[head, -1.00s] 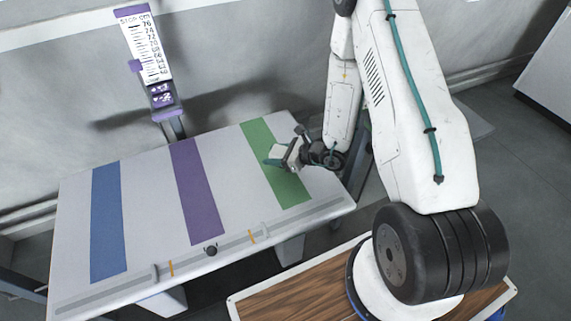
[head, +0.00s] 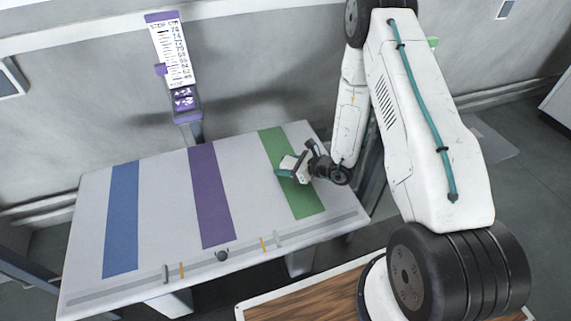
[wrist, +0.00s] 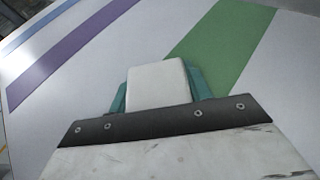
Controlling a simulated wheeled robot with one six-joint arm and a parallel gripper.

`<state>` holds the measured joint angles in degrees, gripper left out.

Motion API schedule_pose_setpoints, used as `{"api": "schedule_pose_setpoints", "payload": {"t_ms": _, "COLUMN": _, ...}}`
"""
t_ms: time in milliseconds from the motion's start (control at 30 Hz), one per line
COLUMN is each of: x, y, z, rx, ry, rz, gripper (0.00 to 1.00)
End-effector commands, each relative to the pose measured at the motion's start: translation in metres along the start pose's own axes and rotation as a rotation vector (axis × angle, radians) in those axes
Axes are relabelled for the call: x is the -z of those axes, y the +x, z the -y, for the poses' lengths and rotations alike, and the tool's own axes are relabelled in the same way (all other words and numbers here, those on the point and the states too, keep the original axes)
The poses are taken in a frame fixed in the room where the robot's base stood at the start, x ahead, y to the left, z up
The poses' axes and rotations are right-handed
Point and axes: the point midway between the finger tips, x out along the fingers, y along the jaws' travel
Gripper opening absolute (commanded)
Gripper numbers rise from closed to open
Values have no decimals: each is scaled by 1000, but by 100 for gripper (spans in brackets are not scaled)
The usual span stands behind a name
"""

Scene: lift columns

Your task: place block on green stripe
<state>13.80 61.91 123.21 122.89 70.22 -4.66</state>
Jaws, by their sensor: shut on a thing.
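The table (head: 165,240) bears blue, purple and green stripes. The green stripe (head: 308,203) is the rightmost and also shows in the wrist view (wrist: 225,40). My gripper (head: 285,170) is over the middle of this stripe in the head view, its tips pointing left. In the wrist view my gripper (wrist: 157,92) has its teal fingers shut on a white block (wrist: 157,82). I cannot tell whether the block touches the table.
The purple stripe (head: 211,200) and blue stripe (head: 122,220) are clear. A height scale (head: 172,50) stands behind the table. A dark knob (head: 222,255) and orange marks sit along the table's front edge. A wall lies behind.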

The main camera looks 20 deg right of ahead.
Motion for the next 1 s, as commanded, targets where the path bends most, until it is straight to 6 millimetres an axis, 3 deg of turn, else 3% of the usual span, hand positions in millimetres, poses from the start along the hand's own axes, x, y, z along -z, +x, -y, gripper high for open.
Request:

— Prompt —
Return every line in the listing that contains the word "axes".

— Output —
End-effector commands, each relative to the pose measured at the motion's start: translation in metres along the start pose's own axes and rotation as a rotation vector (axis × angle, radians) in those axes
Axes are relabelled for the call: x is the -z of those axes, y the +x, z the -y, for the poses' lengths and rotations alike, and the tool's own axes are relabelled in the same way (all other words and numbers here, those on the point and the states too, keep the original axes)
The poses' axes and rotations are right-handed
Point and axes: the point midway between the finger tips, x out along the fingers, y along the jaws' travel
Motion for the next 1 s, as commanded, targets where the path bends most, until it is straight to 6 millimetres an axis, 3 deg of turn, else 3% of the usual span, hand positions in millimetres, poses from the start along the hand's own axes, x, y, z along -z, +x, -y, gripper high for open.

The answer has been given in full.